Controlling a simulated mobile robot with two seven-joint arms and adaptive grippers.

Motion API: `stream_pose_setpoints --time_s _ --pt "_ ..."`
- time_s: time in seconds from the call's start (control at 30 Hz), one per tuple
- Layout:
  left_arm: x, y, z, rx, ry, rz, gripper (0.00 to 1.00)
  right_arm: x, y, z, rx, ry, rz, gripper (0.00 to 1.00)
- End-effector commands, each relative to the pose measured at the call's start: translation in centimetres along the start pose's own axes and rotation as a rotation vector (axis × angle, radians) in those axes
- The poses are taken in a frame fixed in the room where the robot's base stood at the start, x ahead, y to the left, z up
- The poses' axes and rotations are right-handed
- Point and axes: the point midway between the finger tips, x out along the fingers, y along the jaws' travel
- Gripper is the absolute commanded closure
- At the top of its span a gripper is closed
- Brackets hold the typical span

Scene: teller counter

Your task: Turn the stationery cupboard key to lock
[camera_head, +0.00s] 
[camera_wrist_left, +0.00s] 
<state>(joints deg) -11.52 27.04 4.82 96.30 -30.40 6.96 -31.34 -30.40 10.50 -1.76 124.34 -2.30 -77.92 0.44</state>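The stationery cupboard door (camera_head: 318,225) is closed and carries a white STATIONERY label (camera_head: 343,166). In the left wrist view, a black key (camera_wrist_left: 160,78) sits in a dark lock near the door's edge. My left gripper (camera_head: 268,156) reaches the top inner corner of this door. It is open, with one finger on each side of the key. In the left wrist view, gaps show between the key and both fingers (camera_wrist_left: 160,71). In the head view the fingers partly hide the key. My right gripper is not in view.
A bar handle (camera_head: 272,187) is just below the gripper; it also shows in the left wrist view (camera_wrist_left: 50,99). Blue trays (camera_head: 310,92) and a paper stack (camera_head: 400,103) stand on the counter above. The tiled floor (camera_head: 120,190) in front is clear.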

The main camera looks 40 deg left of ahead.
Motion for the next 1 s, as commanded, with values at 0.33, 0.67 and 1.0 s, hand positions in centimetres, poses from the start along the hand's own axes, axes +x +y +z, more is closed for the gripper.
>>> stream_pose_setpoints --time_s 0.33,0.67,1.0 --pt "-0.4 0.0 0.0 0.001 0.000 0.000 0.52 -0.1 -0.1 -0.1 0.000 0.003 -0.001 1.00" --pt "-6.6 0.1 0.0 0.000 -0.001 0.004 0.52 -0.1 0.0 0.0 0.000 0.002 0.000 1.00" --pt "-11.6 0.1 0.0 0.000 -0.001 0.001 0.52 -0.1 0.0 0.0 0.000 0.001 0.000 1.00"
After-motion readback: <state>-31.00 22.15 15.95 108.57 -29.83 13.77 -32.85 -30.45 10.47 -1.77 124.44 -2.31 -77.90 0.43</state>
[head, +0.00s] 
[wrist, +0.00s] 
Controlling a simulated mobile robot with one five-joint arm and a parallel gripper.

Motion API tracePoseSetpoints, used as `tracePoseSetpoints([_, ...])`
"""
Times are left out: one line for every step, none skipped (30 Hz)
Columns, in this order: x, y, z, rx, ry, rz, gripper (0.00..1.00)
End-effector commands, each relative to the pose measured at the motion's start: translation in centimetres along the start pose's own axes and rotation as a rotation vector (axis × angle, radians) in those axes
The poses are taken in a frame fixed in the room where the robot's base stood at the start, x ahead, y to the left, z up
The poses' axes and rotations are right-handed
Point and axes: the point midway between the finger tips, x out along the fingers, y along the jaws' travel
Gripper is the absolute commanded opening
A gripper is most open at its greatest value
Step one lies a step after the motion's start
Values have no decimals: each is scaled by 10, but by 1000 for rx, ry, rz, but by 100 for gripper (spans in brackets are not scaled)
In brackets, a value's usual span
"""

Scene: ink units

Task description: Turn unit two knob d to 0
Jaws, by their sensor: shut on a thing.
□ □ □ □
◆ **What you have to do**
Locate the string "vector" in the listing above and copy every line where it occurs.

◆ **Output for this exercise**
- End-effector commands, each relative to the pose measured at the call's start: translation in centimetres along the start pose's own axes and rotation as a rotation vector (axis × angle, radians) in those axes
End-effector commands, each relative to the pose measured at the motion's start: translation in centimetres along the start pose's own axes and rotation as a rotation vector (axis × angle, radians) in those axes

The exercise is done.